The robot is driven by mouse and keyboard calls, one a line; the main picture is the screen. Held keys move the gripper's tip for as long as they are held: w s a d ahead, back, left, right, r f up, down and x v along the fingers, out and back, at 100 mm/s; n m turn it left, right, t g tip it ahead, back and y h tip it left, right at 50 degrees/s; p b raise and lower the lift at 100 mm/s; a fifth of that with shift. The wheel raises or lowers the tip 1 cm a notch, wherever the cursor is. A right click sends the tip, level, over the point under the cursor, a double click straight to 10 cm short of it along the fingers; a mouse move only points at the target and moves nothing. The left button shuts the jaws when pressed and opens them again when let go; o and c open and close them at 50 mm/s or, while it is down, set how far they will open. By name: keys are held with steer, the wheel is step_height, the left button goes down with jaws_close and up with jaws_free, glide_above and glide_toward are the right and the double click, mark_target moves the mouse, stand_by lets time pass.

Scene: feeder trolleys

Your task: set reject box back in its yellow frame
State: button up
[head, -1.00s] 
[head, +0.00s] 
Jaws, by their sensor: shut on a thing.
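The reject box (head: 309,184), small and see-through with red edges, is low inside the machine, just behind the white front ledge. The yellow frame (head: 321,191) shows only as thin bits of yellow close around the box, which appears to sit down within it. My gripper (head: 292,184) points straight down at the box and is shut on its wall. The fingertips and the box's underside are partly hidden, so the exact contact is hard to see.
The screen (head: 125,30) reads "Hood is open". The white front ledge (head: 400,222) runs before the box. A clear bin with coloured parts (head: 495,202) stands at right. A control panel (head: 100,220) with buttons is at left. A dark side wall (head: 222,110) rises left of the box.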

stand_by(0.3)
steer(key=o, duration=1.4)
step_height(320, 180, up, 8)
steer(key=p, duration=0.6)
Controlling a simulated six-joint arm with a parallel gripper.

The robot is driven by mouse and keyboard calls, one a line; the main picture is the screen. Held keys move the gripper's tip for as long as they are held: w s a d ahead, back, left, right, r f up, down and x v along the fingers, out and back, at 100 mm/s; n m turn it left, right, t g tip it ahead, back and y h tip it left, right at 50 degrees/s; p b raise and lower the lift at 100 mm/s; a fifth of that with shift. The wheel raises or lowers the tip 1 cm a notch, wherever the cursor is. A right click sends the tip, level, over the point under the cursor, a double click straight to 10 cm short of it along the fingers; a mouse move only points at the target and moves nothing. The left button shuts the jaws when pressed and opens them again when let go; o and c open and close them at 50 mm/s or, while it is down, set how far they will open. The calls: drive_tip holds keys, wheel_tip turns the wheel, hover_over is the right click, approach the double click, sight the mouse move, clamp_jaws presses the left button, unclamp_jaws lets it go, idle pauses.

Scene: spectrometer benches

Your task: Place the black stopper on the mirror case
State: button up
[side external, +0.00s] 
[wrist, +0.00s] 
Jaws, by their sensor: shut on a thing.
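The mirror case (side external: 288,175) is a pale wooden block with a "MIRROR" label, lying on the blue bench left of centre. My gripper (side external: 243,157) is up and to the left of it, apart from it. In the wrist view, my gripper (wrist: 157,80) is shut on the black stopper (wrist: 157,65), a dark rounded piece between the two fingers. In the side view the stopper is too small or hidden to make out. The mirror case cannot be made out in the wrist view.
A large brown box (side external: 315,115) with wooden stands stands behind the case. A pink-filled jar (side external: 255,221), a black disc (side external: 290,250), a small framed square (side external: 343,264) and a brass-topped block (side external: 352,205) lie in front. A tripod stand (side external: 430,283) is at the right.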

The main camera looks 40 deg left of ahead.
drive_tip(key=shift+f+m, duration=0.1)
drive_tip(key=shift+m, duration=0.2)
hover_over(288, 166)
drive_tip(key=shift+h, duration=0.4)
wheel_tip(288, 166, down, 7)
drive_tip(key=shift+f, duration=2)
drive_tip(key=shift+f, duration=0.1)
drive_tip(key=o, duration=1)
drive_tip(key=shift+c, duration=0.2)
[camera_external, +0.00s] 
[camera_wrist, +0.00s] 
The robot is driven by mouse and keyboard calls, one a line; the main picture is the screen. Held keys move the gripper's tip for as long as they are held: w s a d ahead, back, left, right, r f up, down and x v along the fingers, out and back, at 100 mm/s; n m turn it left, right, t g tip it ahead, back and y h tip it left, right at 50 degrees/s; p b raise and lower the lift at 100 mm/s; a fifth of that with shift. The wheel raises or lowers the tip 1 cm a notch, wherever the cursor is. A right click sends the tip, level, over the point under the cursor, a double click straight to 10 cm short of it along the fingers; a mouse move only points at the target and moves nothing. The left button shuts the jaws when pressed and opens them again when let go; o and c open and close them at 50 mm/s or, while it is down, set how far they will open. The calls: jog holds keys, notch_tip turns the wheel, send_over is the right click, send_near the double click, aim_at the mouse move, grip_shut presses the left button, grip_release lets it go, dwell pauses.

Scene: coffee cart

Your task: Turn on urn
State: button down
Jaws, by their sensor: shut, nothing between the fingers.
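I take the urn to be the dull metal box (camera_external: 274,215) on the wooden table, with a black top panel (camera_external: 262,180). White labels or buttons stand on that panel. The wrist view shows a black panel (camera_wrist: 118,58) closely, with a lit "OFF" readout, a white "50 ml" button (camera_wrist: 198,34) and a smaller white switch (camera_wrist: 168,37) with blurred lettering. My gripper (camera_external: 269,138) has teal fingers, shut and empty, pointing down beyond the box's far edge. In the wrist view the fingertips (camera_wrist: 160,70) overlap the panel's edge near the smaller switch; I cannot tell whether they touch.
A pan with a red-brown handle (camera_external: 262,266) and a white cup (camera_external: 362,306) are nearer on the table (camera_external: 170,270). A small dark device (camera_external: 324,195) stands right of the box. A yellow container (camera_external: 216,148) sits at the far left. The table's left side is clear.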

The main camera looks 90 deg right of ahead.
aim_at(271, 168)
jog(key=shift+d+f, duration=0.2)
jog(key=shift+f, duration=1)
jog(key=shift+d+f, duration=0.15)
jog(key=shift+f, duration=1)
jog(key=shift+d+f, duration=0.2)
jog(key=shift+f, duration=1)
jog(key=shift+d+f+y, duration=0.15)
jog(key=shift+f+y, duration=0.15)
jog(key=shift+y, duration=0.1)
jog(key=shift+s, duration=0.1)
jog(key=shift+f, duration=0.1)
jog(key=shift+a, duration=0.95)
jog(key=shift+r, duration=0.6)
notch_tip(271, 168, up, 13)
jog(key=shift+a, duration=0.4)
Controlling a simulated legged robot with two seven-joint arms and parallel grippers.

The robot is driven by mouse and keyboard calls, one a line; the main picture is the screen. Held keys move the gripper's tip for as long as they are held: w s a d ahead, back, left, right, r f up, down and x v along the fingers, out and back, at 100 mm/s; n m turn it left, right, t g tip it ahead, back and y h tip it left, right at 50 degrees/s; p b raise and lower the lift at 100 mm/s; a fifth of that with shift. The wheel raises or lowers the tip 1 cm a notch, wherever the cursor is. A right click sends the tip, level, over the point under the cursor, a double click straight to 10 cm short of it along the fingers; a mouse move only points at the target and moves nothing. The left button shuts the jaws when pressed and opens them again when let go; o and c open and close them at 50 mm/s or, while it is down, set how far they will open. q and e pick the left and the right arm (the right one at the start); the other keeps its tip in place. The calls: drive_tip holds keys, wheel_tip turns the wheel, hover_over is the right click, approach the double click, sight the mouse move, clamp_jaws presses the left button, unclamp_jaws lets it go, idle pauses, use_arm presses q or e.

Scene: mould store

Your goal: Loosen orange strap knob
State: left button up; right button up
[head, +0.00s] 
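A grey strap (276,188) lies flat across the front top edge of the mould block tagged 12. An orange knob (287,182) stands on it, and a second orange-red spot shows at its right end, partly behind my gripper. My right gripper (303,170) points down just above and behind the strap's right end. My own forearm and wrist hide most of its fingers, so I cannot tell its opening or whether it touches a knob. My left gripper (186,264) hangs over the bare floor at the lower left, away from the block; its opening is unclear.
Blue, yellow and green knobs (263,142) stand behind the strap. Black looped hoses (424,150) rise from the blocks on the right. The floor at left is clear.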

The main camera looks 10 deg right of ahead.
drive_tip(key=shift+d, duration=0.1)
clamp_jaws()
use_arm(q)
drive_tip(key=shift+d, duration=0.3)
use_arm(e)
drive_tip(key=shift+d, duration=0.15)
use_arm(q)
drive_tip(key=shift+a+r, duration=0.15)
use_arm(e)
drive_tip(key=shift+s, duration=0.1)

------

> [What to work on]:
Filter the records above and return every line that holds the word "Controlling".

> [Worked answer]:
Controlling a simulated six-joint arm with a parallel gripper.
Controlling a simulated legged robot with two seven-joint arms and parallel grippers.

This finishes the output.